▼

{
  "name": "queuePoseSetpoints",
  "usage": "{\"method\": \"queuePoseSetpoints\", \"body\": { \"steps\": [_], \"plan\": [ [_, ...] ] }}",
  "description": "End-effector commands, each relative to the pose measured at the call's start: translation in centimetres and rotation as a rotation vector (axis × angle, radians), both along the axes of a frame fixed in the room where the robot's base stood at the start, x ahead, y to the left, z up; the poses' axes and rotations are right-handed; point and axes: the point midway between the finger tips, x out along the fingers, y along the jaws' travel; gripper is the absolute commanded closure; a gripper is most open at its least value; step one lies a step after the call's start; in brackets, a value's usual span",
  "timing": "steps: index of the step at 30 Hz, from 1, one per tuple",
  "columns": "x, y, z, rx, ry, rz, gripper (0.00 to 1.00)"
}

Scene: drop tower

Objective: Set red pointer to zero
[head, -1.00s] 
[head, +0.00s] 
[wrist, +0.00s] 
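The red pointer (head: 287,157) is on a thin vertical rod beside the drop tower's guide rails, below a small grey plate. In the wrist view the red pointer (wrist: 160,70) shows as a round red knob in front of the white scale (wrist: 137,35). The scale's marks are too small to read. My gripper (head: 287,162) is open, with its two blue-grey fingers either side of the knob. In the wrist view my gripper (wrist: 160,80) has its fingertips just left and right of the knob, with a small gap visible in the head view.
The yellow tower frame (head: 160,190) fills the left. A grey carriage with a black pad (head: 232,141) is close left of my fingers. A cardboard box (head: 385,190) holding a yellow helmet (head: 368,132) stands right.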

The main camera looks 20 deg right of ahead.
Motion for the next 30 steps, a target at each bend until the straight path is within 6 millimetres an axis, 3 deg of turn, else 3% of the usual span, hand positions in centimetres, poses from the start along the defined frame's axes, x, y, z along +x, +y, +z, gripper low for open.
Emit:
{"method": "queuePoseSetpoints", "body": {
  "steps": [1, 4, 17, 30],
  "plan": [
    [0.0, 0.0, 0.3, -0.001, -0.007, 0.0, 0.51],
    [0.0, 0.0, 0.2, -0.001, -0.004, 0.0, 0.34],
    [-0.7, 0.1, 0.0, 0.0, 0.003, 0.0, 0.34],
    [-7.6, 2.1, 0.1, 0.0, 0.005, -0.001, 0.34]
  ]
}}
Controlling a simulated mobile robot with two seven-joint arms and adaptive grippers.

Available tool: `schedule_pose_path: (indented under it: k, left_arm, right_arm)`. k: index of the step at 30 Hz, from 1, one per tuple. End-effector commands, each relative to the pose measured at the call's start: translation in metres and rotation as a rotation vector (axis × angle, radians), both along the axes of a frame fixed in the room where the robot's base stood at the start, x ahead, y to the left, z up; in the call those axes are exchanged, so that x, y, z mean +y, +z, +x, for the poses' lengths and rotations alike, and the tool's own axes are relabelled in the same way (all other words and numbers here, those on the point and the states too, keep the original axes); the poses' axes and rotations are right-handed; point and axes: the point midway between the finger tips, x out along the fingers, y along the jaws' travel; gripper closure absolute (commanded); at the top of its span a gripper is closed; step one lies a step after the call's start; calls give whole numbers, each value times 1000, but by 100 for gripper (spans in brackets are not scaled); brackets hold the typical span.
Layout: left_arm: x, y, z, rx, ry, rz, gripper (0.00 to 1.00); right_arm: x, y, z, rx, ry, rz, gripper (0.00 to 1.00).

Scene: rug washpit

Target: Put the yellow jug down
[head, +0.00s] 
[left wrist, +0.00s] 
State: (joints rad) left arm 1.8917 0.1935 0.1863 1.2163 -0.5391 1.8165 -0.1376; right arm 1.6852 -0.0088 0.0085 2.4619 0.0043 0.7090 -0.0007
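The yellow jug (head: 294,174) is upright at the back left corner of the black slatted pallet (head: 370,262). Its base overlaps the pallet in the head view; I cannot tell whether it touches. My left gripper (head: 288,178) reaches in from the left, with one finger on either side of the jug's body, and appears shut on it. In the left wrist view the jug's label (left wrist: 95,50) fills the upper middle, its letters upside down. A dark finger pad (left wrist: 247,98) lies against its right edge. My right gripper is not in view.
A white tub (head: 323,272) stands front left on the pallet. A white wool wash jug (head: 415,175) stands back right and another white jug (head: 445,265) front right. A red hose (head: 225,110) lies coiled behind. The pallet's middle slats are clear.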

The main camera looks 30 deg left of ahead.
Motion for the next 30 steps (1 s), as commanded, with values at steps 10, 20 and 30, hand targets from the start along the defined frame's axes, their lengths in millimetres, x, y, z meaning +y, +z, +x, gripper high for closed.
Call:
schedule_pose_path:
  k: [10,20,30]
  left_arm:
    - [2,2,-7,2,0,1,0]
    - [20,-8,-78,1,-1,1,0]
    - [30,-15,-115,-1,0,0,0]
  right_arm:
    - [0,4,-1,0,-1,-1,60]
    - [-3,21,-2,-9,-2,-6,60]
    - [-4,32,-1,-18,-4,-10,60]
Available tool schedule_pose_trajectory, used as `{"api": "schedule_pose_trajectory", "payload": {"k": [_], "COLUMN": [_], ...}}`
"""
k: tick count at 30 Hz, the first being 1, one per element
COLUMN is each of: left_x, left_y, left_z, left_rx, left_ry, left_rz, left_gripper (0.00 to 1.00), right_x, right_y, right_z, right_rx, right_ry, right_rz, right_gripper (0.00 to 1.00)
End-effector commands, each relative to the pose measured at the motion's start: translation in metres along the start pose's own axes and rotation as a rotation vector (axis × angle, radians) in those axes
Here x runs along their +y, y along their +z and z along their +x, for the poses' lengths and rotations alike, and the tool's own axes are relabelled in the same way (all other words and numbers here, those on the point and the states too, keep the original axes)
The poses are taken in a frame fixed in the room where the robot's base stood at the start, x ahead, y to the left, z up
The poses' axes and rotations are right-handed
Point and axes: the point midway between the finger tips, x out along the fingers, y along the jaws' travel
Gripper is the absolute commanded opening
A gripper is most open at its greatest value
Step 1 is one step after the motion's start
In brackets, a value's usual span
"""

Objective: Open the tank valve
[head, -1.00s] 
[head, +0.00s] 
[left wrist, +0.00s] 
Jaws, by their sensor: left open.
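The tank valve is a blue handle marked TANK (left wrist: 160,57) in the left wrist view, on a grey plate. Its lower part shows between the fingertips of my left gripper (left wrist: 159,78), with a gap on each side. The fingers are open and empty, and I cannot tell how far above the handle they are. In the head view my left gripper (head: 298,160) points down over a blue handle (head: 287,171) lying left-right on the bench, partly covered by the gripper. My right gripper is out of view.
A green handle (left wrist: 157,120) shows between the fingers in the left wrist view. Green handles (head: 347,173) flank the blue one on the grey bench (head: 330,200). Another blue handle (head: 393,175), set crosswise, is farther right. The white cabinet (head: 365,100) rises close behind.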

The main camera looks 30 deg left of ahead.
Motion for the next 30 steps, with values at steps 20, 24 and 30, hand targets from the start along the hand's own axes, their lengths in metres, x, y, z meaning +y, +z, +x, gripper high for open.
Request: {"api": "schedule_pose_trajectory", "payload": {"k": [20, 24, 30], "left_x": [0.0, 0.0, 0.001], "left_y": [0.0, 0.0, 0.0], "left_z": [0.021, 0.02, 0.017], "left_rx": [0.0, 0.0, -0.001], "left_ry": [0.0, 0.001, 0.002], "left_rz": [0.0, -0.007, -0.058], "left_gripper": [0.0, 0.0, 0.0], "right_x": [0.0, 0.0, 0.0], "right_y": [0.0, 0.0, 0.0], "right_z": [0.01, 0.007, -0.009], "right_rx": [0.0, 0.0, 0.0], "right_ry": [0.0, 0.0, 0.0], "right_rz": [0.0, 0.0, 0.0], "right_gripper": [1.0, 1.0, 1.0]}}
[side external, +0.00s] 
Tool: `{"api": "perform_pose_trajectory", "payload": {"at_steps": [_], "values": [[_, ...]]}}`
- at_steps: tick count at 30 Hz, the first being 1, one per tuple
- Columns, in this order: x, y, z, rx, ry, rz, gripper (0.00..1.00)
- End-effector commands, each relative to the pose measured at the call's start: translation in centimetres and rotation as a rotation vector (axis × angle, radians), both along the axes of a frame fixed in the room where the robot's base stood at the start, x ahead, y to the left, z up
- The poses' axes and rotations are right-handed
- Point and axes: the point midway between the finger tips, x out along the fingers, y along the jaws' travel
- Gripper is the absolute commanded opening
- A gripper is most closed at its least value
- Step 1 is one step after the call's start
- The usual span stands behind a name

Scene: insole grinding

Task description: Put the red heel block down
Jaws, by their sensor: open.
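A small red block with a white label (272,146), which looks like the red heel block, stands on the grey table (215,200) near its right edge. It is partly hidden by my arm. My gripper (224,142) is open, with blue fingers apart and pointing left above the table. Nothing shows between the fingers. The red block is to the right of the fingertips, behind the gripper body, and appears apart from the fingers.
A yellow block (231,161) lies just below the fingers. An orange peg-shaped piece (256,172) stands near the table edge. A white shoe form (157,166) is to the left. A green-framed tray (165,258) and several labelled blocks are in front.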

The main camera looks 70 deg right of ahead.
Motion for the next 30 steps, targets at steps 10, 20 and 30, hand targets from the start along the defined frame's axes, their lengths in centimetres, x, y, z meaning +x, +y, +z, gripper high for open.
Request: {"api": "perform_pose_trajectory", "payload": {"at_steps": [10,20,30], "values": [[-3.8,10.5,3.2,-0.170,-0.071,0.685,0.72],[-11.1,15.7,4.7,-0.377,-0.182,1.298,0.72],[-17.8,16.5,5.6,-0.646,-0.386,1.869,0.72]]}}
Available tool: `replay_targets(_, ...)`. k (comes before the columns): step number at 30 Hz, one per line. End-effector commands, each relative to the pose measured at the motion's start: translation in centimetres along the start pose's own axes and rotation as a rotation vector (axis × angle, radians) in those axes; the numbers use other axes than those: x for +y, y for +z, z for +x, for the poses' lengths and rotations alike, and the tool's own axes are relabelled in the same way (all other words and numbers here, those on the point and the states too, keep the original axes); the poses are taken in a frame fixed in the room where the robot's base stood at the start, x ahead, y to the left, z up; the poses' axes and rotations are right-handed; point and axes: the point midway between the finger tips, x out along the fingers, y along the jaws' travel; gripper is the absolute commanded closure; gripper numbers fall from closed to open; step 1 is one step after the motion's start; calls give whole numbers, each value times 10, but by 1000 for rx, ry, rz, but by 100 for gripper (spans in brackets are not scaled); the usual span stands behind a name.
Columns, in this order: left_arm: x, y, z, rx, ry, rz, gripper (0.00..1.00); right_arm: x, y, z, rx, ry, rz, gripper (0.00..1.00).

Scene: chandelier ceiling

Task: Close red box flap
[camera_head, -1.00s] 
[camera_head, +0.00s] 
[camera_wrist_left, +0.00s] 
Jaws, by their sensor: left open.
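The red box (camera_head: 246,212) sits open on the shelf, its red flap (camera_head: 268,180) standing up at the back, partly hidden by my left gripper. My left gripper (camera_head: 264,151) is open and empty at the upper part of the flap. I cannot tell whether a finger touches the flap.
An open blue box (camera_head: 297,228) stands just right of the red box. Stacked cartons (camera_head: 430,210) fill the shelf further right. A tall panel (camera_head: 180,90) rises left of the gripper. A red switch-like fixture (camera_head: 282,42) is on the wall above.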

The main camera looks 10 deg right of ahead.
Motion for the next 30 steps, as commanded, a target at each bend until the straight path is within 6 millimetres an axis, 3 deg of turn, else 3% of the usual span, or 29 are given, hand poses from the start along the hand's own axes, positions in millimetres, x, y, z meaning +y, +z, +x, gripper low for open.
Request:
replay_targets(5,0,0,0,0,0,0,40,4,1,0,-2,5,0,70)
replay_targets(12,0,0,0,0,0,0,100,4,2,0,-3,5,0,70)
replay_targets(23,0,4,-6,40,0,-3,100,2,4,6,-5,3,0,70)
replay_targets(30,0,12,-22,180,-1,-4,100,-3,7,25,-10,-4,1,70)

▲

Task description: Return all the lines that contain the string "opening".

Solved problem:
Gripper is the absolute commanded opening
- Gripper is the absolute commanded opening

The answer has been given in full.